:: Task directions ::
Extract every line below that contains the word "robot".

===== Source material

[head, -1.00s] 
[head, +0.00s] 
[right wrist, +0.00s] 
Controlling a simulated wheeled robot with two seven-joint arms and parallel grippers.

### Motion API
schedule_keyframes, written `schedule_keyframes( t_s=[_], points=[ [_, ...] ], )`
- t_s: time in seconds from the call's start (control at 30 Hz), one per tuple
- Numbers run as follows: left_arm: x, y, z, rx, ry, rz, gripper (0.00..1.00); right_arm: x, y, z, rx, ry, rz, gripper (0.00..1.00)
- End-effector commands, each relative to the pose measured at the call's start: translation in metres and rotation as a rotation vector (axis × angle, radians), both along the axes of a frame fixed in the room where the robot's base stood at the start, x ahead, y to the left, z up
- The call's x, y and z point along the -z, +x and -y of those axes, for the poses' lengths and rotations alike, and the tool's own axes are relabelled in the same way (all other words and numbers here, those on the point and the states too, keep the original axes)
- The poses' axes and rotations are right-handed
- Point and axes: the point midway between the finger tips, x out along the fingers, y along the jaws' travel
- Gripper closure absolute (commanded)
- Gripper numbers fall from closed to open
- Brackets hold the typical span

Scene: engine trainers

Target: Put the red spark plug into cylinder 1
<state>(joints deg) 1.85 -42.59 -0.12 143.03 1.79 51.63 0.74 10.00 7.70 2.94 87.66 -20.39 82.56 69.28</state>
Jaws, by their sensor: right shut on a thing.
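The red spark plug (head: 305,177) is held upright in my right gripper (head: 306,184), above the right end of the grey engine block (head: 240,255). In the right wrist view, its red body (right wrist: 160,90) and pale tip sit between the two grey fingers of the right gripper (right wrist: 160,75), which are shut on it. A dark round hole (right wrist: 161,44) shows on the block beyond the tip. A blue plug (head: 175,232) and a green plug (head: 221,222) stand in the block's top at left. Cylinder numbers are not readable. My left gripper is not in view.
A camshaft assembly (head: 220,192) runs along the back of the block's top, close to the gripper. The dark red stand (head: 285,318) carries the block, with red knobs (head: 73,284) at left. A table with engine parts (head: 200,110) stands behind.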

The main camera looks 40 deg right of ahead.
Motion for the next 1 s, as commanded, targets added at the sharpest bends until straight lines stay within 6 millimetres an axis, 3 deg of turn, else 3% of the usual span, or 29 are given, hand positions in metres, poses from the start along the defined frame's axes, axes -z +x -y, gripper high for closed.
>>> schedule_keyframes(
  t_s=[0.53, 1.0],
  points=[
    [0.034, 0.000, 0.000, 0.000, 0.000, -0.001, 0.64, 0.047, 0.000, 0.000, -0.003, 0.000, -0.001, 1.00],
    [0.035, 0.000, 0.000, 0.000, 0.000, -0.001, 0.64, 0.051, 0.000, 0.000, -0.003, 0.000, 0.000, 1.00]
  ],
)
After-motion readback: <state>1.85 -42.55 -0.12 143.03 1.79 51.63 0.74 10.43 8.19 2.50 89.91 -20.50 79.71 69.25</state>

==========

:: Response below ::
Controlling a simulated wheeled robot with two seven-joint arms and parallel grippers.
- End-effector commands, each relative to the pose measured at the call's start: translation in metres and rotation as a rotation vector (axis × angle, radians), both along the axes of a frame fixed in the room where the robot's base stood at the start, x ahead, y to the left, z up

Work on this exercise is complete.